There is, by definition, no way to know how many bytes a USR file actually holds. It is as the name says -- "USeR defined". Examples:
- If someone decided to disguise a totally new disk format by labelling it as a single USR file on an otherwise normal disk, it may have allocated every sector on that disk that Commodore DOS hadn't already claimed, making a file many times larger than could ever fit into the computer's RAM... but if the program responsible for doing it hadn't yet stored any real files in that filesystem image, there would be no actual data involved.
- Equally, if someone decided that dealing with Commodore DOS' very awkwardly-sized 254-byte file blocks was an intolerable pain in the neck, they might define a USR format that didn't bother with track-&-sector pointers in each sector, using some sort of index file to keep track of 256-byte file blocks instead. Depending on how carried away someone got with a scheme like that, you could end up with data blocks that _never_ contain unused space!
In any case like these, you are at the mercy of whomever implemented the USR file in question; if they didn't bother to keep the CBM DOS directory entry up to date regarding how many blocks it occupies, you have no way whatsoever to even _guess_ how much is in it.
Just to, you know, keep things cheerful and positive. *grin*
|
|
|
Post by bjonte on Jul 9, 2020 10:44:38 GMT
The idea is simple and you're only checking the last track and sector.
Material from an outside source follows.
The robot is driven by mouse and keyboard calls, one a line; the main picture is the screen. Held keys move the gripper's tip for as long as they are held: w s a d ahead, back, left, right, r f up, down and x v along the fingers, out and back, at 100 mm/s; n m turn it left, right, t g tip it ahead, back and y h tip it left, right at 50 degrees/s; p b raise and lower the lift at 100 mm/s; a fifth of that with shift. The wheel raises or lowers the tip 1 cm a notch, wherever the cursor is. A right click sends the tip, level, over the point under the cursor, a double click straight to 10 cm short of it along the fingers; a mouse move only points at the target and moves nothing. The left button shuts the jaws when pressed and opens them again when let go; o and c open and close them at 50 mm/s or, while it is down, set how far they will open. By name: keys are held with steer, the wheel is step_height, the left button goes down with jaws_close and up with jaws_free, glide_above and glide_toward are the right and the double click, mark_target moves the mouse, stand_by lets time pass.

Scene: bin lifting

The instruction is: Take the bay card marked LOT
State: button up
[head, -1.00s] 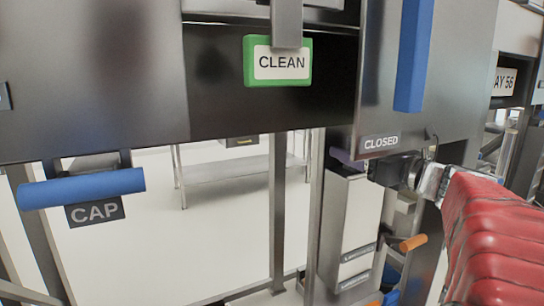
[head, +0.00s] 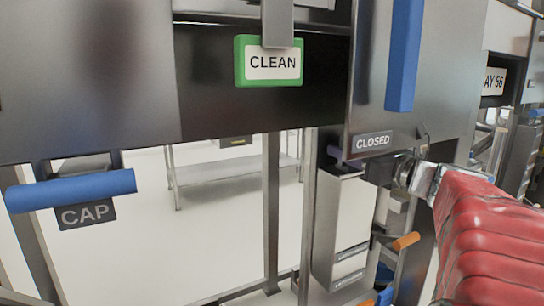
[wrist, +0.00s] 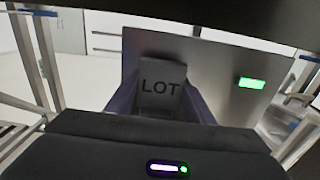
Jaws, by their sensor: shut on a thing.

I still don’t understand your reasoning. How would you find the last track and sector without traversing the linked list of sectors that the file consists of?
|
|
|
Post by bjonte on Jul 9, 2020 11:27:36 GMT
Ah, I see. I was confused because I assumed that the question was aiming at not loading the file contents.
|
|
|
Post by wsoft on Nov 2, 2020 23:58:52 GMT
Yes it is all about reading (and counting) the first track and sector of a file then you just go up from there until you reach EOF. After that all bets are off, unless you know a way to get the past the last <256 bytes. And it is not nessesary to read the entire blocks' contents as long as you're pointing your Memory-Reads at the same place and only reading two bytes at a time, which in turn reads the next track and sector, etc.
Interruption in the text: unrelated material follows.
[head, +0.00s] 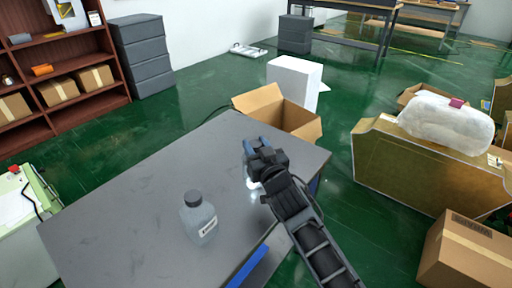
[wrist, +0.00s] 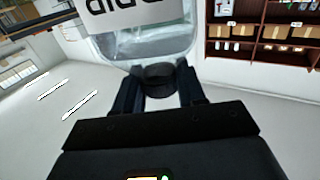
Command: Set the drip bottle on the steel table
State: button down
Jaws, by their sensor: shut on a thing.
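The drip bottle shows in the wrist view (wrist: 150,45) as a clear body with a white label and a black cap, upside down in that picture. My gripper (wrist: 158,85) is shut on its black cap. In the head view my gripper (head: 255,146) is over the right part of the grey steel table (head: 130,190). Only a pale bit of the held bottle (head: 253,183) shows below my gripper there; the rest is hidden. I cannot tell whether its base touches the tabletop.
A grey bottle with a dark cap (head: 199,218) stands upright on the table's near part. An open cardboard box (head: 262,103) is beyond the table's far edge. The table's left and middle are bare. More cartons (head: 470,250) are at the right.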

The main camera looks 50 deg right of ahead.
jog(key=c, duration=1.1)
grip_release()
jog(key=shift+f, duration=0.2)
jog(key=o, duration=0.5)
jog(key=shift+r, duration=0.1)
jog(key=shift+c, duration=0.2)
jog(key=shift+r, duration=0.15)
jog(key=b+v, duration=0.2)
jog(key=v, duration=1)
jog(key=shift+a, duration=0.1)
[edit] Your version of how to skip reading the entire file's contents are on point. All I was saying is that it gets problematic after EOF, so one way might be to trap EOF so you know the last track and sector that was read, then use a marker somehow but man what a hassle. I just go by the block-count in the directory, and subtract two bytes for every block which was read then I get a ballpark figure that can be plus or minus 256 bytes. There HAS to be a way to DO this, though - just saying.
|
|
|
Post by gsteemso on Nov 29, 2020 17:26:16 GMT
...."EOF"????
Commodore DOS doesn't really _use_ any kind of explicit EOF, unless you count the "end of data" handshake on the IEEE-488 or Commodore serial busses.
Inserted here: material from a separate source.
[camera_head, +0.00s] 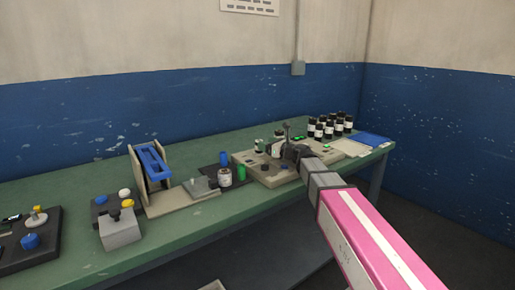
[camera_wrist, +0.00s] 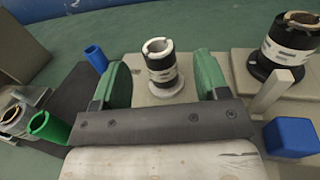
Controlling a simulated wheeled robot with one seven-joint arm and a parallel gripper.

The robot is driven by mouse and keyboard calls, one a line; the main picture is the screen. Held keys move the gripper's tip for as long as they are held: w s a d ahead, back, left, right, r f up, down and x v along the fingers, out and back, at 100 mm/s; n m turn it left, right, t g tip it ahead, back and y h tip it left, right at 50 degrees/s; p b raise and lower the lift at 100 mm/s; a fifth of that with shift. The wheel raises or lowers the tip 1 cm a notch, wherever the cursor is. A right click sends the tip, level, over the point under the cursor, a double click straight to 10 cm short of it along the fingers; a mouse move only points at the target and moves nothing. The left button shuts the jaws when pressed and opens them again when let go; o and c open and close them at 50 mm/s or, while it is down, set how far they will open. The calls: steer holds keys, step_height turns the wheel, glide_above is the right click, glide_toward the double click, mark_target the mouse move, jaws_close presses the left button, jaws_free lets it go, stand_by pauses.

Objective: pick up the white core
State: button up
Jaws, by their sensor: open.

The on-disk format of a SEQ or PRG file, as discussed, divides each 256-byte sector into 254 bytes of data preceded by a two-byte next-sector pointer. The first byte of the pointer records the track, and the second records the sector on that track. The track number must be in the range [1 - 255]; when this byte instead contains a zero, that means the 254-byte data field holds the last portion of the file, and is most likely not completely used. The index (i.e., byte number) of the last data byte within the _sector_ -- not within the _data block_ -- is stored in what would otherwise be the next-sector number, in the second byte of the raw sector. Because bytes 0 and 1 of the sector are not within the data block, the valid range of this datum lies within [2 - 255].
So, I'm honestly having trouble finding the trouble. If your algorithm already knows to load each sector, read the two leading bytes, and loop, then that's it. What else do you need?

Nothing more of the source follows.